▶ _What is asked_:
Your task is to copy every line of the entries that contains "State".

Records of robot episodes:
|---|

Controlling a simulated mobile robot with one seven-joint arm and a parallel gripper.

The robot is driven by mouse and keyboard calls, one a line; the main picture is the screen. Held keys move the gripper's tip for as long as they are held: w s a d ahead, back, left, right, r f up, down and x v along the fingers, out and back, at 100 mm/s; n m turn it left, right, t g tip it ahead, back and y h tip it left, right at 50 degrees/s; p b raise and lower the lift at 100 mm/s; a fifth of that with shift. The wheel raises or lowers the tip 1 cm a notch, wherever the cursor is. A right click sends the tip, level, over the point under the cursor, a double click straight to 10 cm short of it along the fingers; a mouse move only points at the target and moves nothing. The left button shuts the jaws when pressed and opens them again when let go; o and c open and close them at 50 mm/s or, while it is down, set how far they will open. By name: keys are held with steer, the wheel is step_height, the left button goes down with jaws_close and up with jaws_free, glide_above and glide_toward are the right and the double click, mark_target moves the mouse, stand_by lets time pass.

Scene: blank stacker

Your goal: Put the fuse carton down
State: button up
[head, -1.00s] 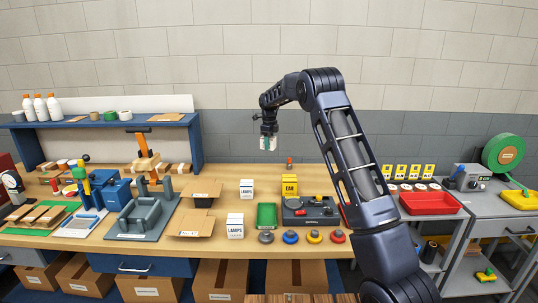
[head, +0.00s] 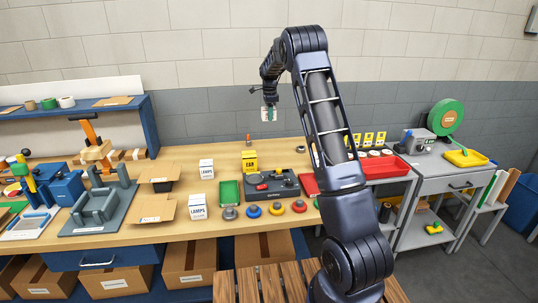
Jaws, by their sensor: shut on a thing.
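The fuse carton (head: 268,115), small and white with a teal band, hangs in the air above the back of the workbench in the head view. My gripper (head: 270,105) is shut on it from above. The carton is well clear of the wooden bench top (head: 220,157), against the grey wall. The finger contact is too small to make out in detail.
A green tray (head: 229,192), a dark device (head: 272,185) and coloured knobs (head: 276,208) are nearby. A red tray (head: 388,168) lies right. Bare wood shows along the back.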

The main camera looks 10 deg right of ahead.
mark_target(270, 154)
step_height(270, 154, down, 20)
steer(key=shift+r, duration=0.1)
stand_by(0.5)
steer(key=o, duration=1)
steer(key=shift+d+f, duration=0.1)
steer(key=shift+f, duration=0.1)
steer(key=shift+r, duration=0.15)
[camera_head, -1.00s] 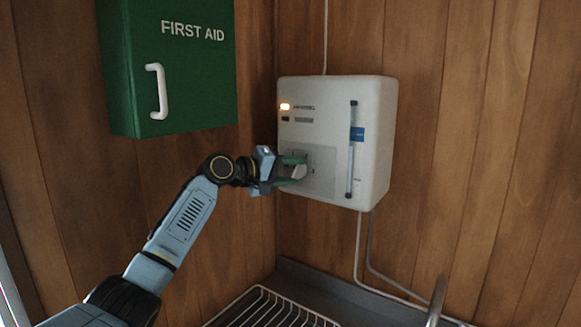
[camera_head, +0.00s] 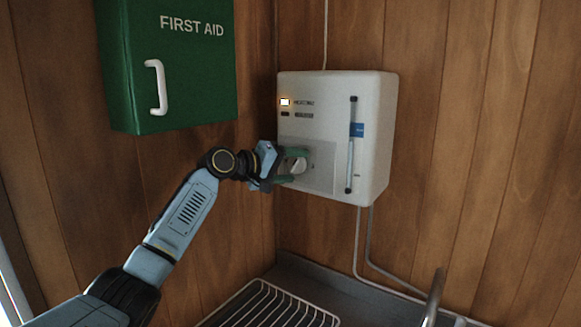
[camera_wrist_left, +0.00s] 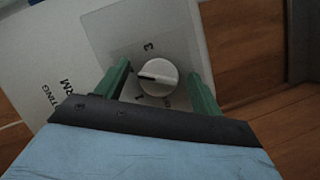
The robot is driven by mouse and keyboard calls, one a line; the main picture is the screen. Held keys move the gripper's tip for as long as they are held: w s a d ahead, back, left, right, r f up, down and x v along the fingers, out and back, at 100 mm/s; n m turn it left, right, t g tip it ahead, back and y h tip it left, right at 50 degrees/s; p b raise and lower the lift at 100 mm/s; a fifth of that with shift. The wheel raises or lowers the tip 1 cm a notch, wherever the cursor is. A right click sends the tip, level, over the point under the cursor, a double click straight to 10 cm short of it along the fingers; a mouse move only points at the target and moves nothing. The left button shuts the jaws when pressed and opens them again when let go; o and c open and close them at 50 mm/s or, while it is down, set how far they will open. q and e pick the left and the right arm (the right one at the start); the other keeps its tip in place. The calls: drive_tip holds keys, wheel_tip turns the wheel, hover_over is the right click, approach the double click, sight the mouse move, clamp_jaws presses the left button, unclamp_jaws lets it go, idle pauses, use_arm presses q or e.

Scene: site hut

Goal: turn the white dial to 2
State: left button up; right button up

|---|

▶ _Reply_:
State: button up
State: left button up; right button up

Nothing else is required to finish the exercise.